Luke apparently is unsure of the location of the home of Mary and Martha, and gives it in Luke 10:38 simply as "a village." But he then gives us a unique, famous vignette of Jesus' interaction with these friends. Here we find Jesus at his ease, welcomed into a home, interestingly listed as the home of Martha rather than that of Lazarus, who is not named here.

We all know the story. Mary sits at Jesus' feet, listening to his teaching, while Martha is "distracted with much serving." Martha asks Jesus to tell Mary to help her, clearly expecting his support. Jesus answers with a rebuke in which, nonetheless, one can hear tenderness:

But the Lord answered her, “Martha, Martha, you are anxious and troubled about many things, but one thing is necessary. Mary has chosen the good portion, which will not be taken away from her.” (Luke 10:41-42)

Notice here the knowledge of Martha's character and of Mary's and the love for both. Notice, too, the idiomatic repetition of Martha's name. Where have we seen that before? In the words to Peter: "Simon, Simon, Satan demanded to have you (pl.)..." And where else do we see repetition like this at the beginning of a saying from Jesus? Ah, yes, in that supposedly "Johannine" repetition in so many places in John, "Truly, truly, I say unto you..." (John 1:51, 3:3, 5:19, 6:32, 16:20, and more.) Maybe Jesus really did talk like that after all!

While Luke does not say expressly that Jesus loved these two sisters, the love is there implicitly in the entire scene. John spells this out in a different context, when crisis comes to the small family:

Now a certain man was ill, Lazarus of Bethany, the village of Mary and her sister Martha. It was Mary who anointed the Lord with ointment and wiped his feet with her hair, whose brother Lazarus was ill. So the sisters sent to him, saying, “Lord, he whom you love is ill.” But when Jesus heard it he said, “This illness does not lead to death. It is for the glory of God, so that the Son of God may be glorified through it.” Now Jesus loved Martha and her sister and Lazarus. (John 11:1-5)

And in the entire scene that follows, where Jesus delays, then comes to Bethany only after Lazarus is dead, meets with Martha, and eventually raises Lazarus, the characters of Mary, Martha, and Jesus, and his love for them are played out just as one might have expected from the short scene in Luke.

Who first goes to meet Jesus? Martha, the stronger, more confrontational sister. When Martha says to Jesus, "If you had been here, my brother would not have died," she follows it up with an implicit request for him to do a great miracle. Jesus tells her that her brother will rise again. She is afraid to believe it and says that she knows he will rise again at the last day. Jesus utters the famous saying, "I am the resurrection and the life." (Not in a "long discourse," but in the course of a painful dialogue with a grieving woman.) She tells him that she believes he is the Christ and goes to fetch Mary.
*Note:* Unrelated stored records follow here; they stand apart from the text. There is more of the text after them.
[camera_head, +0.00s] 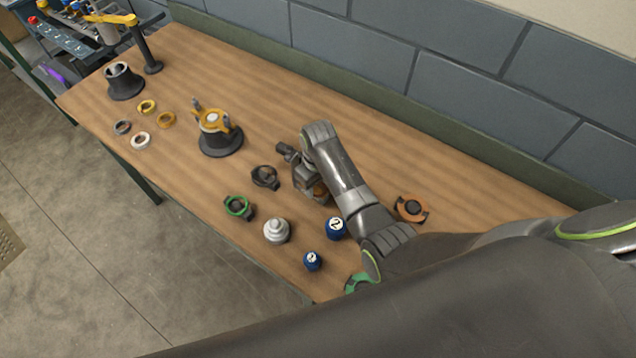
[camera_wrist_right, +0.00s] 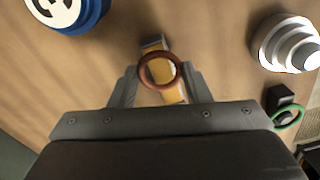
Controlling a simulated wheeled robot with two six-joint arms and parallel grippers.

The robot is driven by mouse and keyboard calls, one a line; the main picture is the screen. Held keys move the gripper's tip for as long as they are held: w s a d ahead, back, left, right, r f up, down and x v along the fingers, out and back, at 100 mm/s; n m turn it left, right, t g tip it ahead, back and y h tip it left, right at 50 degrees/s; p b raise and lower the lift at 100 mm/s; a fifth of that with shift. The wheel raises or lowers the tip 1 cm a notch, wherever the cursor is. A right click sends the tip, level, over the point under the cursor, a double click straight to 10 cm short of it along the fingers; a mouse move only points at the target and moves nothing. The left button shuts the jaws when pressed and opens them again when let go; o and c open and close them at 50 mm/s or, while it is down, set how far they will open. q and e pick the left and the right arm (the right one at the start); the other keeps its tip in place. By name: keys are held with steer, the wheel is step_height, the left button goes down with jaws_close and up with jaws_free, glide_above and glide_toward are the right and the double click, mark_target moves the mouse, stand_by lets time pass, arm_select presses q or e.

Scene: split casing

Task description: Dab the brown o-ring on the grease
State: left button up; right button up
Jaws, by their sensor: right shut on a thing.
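The brown o-ring (camera_wrist_right: 158,89) is between the fingertips of my right gripper (camera_wrist_right: 160,78) in the right wrist view. That gripper is shut on it. My left gripper is not in view.
Near the right gripper stand blue numbered jars (camera_head: 335,229), a white stepped piece (camera_head: 276,231), a green-ringed part (camera_head: 238,206) and a dark clamp part (camera_head: 265,177). An orange-and-black part (camera_head: 411,209) lies right of my arm. Several rings and a yellow-topped casing (camera_head: 218,138) are farther left.

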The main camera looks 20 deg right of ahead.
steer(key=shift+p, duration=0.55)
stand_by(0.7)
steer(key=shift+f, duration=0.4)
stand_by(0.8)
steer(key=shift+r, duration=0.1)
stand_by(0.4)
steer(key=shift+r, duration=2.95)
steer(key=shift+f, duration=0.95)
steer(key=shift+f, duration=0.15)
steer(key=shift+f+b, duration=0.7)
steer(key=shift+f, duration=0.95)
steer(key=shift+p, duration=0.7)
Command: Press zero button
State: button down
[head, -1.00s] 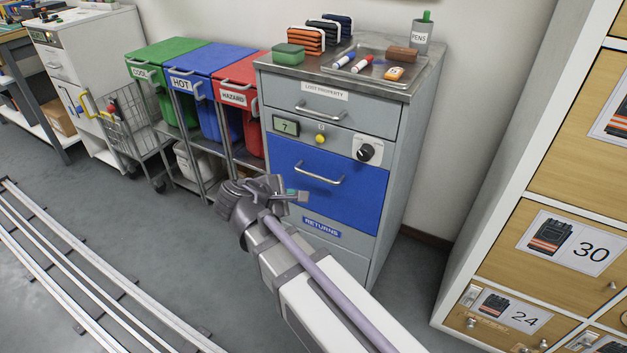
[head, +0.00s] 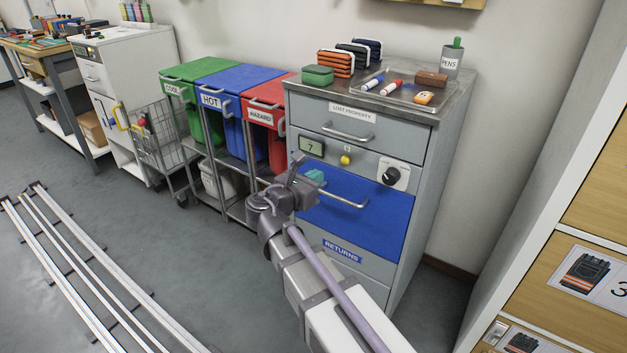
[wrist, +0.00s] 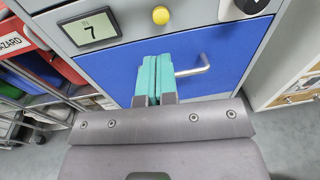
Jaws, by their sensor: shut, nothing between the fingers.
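A round yellow button (head: 346,160) sits on the grey panel of the cabinet, between a small display (head: 311,146) and a black dial (head: 392,175). A tiny mark above the button is too small to read. My gripper (head: 315,176) is in front of the blue drawer, below the display and lower left of the button, apart from it. In the wrist view its teal fingers (wrist: 155,60) are together and empty, pointing at the cabinet below the button.
The blue returns drawer (head: 375,215) has a protruding metal handle (head: 343,201) close to my gripper. A lost property drawer (head: 385,130) is above the panel. Green, blue and red bins (head: 265,115) stand on the left, lockers (head: 575,200) on the right.

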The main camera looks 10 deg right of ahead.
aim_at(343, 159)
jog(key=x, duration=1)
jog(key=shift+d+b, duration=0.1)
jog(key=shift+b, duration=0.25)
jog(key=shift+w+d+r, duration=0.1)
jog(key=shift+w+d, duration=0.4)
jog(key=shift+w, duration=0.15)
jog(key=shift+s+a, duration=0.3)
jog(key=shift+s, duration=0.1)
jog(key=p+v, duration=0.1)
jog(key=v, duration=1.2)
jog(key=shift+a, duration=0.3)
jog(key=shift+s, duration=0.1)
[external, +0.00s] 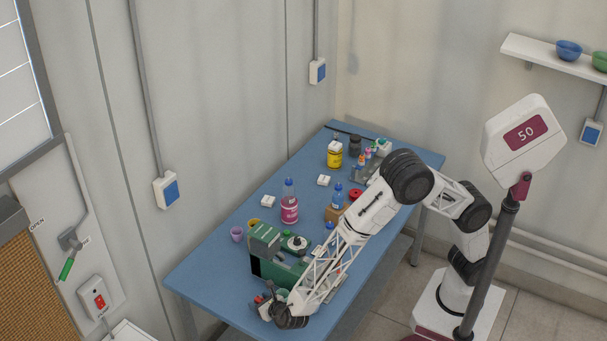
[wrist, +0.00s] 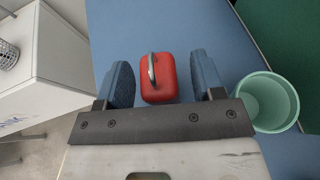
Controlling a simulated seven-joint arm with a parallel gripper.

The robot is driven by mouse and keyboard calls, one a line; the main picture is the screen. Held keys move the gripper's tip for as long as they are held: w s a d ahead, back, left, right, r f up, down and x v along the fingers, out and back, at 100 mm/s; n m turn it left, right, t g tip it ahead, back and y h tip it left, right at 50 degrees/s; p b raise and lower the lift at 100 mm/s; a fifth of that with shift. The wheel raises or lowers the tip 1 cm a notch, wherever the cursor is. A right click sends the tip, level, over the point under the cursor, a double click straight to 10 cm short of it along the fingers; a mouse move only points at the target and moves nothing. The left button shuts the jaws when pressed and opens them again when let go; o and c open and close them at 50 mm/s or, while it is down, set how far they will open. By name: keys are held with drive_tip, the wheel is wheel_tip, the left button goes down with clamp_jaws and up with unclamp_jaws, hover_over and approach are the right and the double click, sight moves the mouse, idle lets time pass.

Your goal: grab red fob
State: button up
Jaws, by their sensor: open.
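The red fob (wrist: 159,82) is a small rounded red block with a grey metal ring on it. In the wrist view it lies on the blue table (wrist: 186,24), between the two blue fingers of my gripper (wrist: 160,84). The fingers are open, with a visible gap on each side of the fob.
A mint green cup (wrist: 266,102) stands close to the right finger. A dark green box (wrist: 288,35) is beyond it; the green machine also shows in the external view (external: 281,267). A table edge runs left of the fob, with a white cabinet (wrist: 40,70) beyond. Bottles stand farther back.

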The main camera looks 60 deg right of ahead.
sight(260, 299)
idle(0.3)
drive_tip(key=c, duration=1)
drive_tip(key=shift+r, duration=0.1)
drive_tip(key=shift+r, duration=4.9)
Mary comes when she hears that Jesus is there and wants her, and she falls at his feet, weeping, and says the very same thing Martha said: "Lord, if you had been here, my brother would not have died." Clearly she and Martha have been saying this to one another in the previous days. But Mary's words have a different effect upon Jesus. There is no dialogue with Mary. He does not seek to comfort her by words, and she makes no challenging request. When Mary weeps, Jesus weeps:

When Jesus saw her weeping, and the Jews who had come with her also weeping, he was deeply moved in his spirit and greatly troubled. And he said, “Where have you laid him?” They said to him, “Lord, come and see.” Jesus wept. So the Jews said, “See how he loved him!” (John 11:33-36)
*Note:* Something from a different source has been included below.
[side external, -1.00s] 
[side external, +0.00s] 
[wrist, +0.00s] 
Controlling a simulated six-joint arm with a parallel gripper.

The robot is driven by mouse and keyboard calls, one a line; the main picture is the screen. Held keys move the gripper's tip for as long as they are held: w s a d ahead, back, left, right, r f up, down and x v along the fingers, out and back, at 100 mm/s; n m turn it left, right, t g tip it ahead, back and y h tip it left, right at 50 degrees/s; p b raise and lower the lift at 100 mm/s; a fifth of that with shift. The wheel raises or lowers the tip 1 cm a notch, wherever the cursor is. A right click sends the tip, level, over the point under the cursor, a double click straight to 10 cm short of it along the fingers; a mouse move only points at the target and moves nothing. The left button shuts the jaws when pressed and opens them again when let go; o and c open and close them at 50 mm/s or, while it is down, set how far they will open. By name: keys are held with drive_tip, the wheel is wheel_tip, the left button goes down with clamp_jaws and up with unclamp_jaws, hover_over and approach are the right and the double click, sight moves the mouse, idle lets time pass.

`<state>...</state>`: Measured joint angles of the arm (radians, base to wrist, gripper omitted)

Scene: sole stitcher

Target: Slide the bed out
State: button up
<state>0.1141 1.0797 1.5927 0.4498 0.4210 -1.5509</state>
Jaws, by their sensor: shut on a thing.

To Mary's tears, the only possible response is weeping in sympathy...and action.

Martha, the ever-practical, the blunt, makes one more comment at the grave, daring to object, on the grounds of smell, to the Master's command to open the grave. But Jesus knows what he is doing and how he is about to show his love for his friends.

There is one more scene involving Mary and Martha in John--the anointing in John 12. From the synoptics (e.g., Mark 14:3) we have reason to believe that this meal did not take place at the home of Mary, Martha, and Lazarus, though it was in their small village. John 12:2 says, "Martha served." And indeed she would! We have not previously seen Martha serving in the gospel of John, but we certainly did in the gospel of Luke. Her character is consistent throughout. Even at the home of Simon the "leper," Martha gets in on the practical side of things.

Mary, too, is consistent. She isn't serving. Instead she comes and pours out a jar of costly ointment on Jesus' feet. (One can only imagine what Martha thought of that!) This time (according to John) it is Judas who rebukes her, and Jesus once again, in both John and the synoptic gospels, takes her side, saying (in the synoptic Gospels) that what she has done will be told throughout all the world in her memory. Jesus and Mary of Bethany understand one another very well.

These are Jesus' friends. Flawed but loving Peter, whose whole life Jesus sees spread out before his knowledge; Mary, Martha, and Lazarus, each of whom he knows intimately. The special disciple Jesus loves, who flees in the Garden briefly but returns and follows all the way to the cross. The rest of his closest disciples, to whom he gives a new commandment after Judas leaves the room--that they love one another. Even the rich young ruler, whom he meets only briefly and yearns over with a sudden pang of affection. And then there is evil Judas, who should be his friend but is not and whose foreseen betrayal causes him pain throughout his ministry.

Behold this man, Jesus. The man of sorrows and acquainted with grief, whose love for his friends is no small part of both his sorrow and his joy. This man, the same throughout, is the one revealed to us historically in every gospel we have been given.